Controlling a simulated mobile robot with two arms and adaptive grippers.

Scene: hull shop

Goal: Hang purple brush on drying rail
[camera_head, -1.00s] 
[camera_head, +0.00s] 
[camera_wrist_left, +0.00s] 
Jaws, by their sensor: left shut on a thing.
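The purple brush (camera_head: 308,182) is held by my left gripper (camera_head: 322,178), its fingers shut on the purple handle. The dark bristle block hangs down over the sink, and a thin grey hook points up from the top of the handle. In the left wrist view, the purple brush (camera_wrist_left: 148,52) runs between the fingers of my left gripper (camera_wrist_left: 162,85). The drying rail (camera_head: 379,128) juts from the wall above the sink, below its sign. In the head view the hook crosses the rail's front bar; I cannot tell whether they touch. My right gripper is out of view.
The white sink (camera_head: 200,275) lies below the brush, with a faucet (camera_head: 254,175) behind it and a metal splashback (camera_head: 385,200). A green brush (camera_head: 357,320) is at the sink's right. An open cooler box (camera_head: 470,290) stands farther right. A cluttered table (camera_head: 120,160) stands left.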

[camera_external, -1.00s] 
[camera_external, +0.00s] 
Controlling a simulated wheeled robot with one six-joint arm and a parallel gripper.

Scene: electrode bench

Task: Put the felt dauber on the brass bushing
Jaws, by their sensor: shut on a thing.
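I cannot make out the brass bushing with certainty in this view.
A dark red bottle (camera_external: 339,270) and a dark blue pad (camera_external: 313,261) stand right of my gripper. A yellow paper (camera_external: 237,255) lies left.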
....
YOUR INSTRUCTIONS: Reproduce the full listing exactly.

RESPONSE:
Controlling a simulated mobile robot with two arms and adaptive grippers.

Scene: hull shop

Goal: Hang purple brush on drying rail
[camera_head, -1.00s] 
[camera_head, +0.00s] 
[camera_wrist_left, +0.00s] 
Jaws, by their sensor: left shut on a thing.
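The purple brush (camera_head: 308,182) is held by my left gripper (camera_head: 322,178), its fingers shut on the purple handle. The dark bristle block hangs down over the sink, and a thin grey hook points up from the top of the handle. In the left wrist view, the purple brush (camera_wrist_left: 148,52) runs between the fingers of my left gripper (camera_wrist_left: 162,85). The drying rail (camera_head: 379,128) juts from the wall above the sink, below its sign. In the head view the hook crosses the rail's front bar; I cannot tell whether they touch. My right gripper is out of view.
The white sink (camera_head: 200,275) lies below the brush, with a faucet (camera_head: 254,175) behind it and a metal splashback (camera_head: 385,200). A green brush (camera_head: 357,320) is at the sink's right. An open cooler box (camera_head: 470,290) stands farther right. A cluttered table (camera_head: 120,160) stands left.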

[camera_external, -1.00s] 
[camera_external, +0.00s] 
Controlling a simulated wheeled robot with one six-joint arm and a parallel gripper.

Scene: electrode bench

Task: Put the felt dauber on the brass bushing
Jaws, by their sensor: shut on a thing.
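I cannot make out the brass bushing with certainty in this view.
A dark red bottle (camera_external: 339,270) and a dark blue pad (camera_external: 313,261) stand right of my gripper. A yellow paper (camera_external: 237,255) lies left.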

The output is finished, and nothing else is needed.